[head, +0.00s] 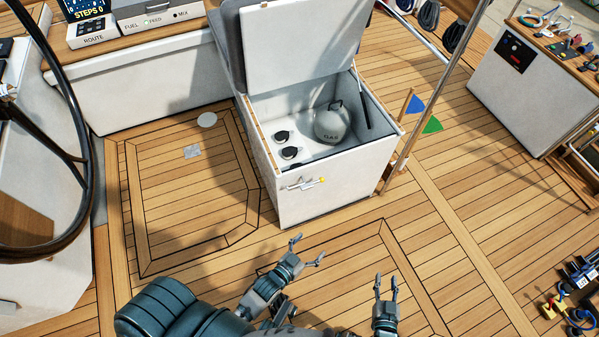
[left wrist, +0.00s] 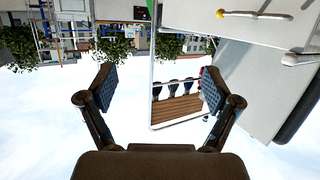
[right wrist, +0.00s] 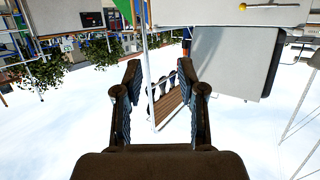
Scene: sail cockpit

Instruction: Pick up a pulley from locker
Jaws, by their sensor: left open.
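The white locker (head: 262,180) stands open in the head view, its lid (head: 295,40) raised. Two small dark round pieces, which look like pulleys (head: 282,136) (head: 290,153), lie on its floor at the left. A grey round gas bottle (head: 333,124) stands to their right. My left gripper (head: 309,250) is open and empty in front of the locker, outside it. My right gripper (head: 386,283) is open and empty, further right and nearer me. The left wrist view shows wide-spread fingers (left wrist: 150,88); the right wrist view shows a narrower gap between fingers (right wrist: 160,88). No pulley shows in either wrist view.
A slanted metal pole (head: 430,95) rises right of the locker, near blue and green flags (head: 432,125). A steering wheel (head: 75,190) is at left. A white cabinet (head: 515,90) stands at right. Deck between is clear.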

————————

Set exercise -> Extract the full listing above verbatim; pictures are to be left out of the copy.

Result ->
[head, +0.00s] 
[left wrist, +0.00s] 
[right wrist, +0.00s] 
Scene: sail cockpit

Instruction: Pick up a pulley from locker
Jaws, by their sensor: left open.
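The white locker (head: 262,180) stands open in the head view, its lid (head: 295,40) raised. Two small dark round pieces, which look like pulleys (head: 282,136) (head: 290,153), lie on its floor at the left. A grey round gas bottle (head: 333,124) stands to their right. My left gripper (head: 309,250) is open and empty in front of the locker, outside it. My right gripper (head: 386,283) is open and empty, further right and nearer me. The left wrist view shows wide-spread fingers (left wrist: 150,88); the right wrist view shows a narrower gap between fingers (right wrist: 160,88). No pulley shows in either wrist view.
A slanted metal pole (head: 430,95) rises right of the locker, near blue and green flags (head: 432,125). A steering wheel (head: 75,190) is at left. A white cabinet (head: 515,90) stands at right. Deck between is clear.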

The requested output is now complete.